**STORED DATA:**
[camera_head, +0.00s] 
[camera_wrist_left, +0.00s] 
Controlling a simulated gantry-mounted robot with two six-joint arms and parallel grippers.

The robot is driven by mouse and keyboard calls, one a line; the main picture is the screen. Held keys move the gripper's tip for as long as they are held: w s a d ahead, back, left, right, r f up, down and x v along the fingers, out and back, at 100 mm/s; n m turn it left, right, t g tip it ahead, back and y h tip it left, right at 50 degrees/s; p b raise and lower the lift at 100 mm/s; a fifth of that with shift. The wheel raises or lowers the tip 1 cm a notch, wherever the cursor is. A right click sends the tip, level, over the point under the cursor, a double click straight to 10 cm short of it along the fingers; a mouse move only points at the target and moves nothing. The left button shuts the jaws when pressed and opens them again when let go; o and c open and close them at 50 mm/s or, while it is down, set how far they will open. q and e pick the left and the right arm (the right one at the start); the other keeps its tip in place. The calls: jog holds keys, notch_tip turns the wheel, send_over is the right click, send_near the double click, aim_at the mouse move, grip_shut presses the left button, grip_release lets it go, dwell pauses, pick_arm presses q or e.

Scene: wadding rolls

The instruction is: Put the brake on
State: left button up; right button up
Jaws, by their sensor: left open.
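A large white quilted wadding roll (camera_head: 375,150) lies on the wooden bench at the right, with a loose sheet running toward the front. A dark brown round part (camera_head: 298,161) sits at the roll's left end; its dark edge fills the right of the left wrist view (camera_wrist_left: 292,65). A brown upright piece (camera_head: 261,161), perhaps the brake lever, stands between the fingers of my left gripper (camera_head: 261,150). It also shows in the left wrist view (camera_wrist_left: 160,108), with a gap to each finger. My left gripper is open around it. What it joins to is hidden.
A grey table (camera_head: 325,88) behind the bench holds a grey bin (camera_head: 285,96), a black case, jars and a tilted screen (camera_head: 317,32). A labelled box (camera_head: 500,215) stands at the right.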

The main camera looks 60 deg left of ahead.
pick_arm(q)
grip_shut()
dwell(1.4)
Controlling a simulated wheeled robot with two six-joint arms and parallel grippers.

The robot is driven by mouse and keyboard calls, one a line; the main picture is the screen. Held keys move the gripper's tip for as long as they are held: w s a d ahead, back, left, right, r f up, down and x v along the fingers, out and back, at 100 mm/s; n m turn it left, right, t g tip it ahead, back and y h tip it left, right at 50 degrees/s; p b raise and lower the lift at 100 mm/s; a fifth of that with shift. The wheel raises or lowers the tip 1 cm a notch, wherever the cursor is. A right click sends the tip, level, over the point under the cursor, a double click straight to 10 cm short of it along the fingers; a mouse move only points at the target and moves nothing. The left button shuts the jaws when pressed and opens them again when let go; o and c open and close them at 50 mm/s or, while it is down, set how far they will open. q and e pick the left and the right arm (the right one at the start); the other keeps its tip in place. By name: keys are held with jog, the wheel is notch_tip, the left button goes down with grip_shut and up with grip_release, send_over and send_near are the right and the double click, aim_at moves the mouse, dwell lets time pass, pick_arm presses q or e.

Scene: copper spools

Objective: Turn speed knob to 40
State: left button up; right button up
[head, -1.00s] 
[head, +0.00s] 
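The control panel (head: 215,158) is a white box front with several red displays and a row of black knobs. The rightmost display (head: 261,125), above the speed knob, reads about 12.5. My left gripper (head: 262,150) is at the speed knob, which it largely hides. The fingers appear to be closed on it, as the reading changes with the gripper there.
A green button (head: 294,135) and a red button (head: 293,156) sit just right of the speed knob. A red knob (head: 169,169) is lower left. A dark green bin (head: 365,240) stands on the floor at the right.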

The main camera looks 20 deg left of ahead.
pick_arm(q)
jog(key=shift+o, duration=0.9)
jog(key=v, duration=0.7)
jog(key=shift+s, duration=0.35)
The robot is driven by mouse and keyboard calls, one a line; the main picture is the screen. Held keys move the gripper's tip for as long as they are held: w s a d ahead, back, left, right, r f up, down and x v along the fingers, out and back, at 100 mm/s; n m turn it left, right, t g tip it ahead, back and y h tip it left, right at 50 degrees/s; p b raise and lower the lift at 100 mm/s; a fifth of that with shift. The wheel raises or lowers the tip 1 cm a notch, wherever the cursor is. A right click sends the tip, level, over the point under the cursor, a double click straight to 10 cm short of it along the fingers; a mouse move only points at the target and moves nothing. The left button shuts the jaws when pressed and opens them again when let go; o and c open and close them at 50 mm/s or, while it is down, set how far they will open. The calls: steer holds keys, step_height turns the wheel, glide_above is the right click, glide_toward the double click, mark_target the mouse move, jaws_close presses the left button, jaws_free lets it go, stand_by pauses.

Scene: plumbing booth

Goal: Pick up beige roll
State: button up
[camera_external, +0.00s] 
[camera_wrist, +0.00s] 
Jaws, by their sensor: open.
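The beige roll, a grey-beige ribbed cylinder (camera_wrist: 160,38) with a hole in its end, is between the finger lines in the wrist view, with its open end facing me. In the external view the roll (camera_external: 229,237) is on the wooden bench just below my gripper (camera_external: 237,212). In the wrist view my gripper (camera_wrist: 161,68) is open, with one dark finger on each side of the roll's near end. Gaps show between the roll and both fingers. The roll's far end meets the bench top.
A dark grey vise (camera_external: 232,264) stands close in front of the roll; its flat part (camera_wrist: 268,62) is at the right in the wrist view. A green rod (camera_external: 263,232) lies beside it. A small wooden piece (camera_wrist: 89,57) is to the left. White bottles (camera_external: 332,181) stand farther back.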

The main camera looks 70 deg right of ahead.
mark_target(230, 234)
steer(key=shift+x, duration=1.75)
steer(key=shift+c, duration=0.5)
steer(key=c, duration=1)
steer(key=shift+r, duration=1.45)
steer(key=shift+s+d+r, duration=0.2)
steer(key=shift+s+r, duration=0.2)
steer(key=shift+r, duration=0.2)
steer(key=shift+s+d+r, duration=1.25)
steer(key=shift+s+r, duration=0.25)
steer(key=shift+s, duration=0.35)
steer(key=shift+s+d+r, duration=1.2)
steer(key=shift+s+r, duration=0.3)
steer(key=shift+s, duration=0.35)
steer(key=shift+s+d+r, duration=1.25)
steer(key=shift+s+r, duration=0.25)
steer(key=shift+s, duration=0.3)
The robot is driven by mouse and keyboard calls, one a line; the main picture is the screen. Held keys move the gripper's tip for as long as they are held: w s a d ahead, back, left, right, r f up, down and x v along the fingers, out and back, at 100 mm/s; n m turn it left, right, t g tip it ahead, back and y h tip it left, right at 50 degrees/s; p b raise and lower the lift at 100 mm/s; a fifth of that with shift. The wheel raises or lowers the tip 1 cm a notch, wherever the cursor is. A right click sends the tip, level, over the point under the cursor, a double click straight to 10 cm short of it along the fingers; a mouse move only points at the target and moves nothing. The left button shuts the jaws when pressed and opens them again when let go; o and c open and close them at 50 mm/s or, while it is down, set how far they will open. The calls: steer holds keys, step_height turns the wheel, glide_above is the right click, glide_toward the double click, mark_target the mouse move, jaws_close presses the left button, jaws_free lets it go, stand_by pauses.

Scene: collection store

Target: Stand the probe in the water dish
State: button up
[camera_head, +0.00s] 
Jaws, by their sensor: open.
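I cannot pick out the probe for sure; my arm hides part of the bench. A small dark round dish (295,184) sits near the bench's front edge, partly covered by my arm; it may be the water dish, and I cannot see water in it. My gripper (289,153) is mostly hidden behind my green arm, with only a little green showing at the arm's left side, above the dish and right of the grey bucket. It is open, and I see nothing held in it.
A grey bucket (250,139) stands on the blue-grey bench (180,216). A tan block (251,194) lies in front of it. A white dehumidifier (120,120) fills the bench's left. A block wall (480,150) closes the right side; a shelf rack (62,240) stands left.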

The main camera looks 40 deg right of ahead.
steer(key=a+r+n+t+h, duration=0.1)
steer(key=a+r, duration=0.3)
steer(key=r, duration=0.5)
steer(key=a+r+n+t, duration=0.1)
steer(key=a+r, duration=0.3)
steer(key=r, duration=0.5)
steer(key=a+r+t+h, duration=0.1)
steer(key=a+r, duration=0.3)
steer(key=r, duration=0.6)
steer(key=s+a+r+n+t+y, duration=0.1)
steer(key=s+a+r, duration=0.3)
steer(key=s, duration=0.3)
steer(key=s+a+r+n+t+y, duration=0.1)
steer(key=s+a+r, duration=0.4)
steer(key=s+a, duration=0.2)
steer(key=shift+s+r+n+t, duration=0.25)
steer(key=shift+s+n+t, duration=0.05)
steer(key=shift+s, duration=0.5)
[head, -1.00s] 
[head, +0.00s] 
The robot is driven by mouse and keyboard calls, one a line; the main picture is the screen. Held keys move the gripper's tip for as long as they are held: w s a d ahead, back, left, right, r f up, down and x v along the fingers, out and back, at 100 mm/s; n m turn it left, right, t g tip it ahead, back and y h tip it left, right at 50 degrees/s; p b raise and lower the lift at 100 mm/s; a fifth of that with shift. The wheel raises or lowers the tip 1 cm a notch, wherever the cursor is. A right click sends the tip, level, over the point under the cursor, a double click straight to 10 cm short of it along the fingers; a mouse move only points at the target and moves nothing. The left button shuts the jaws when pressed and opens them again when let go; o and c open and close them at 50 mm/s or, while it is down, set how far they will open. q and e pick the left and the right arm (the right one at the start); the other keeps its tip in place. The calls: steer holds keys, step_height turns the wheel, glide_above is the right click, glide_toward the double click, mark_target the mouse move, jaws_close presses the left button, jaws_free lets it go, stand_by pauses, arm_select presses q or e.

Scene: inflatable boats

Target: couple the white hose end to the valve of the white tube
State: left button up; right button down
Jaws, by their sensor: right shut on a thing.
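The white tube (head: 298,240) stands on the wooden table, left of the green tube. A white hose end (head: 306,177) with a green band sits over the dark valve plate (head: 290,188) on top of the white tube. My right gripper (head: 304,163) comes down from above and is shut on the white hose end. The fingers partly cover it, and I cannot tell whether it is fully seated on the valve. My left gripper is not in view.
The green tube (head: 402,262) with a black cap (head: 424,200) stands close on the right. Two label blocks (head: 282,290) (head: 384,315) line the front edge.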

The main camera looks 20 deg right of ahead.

**WRITTEN INSTRUCTION:** Each line of the material that holds the string "Scene" counts once; give the total alone.

**EXERCISE OUTPUT:** 5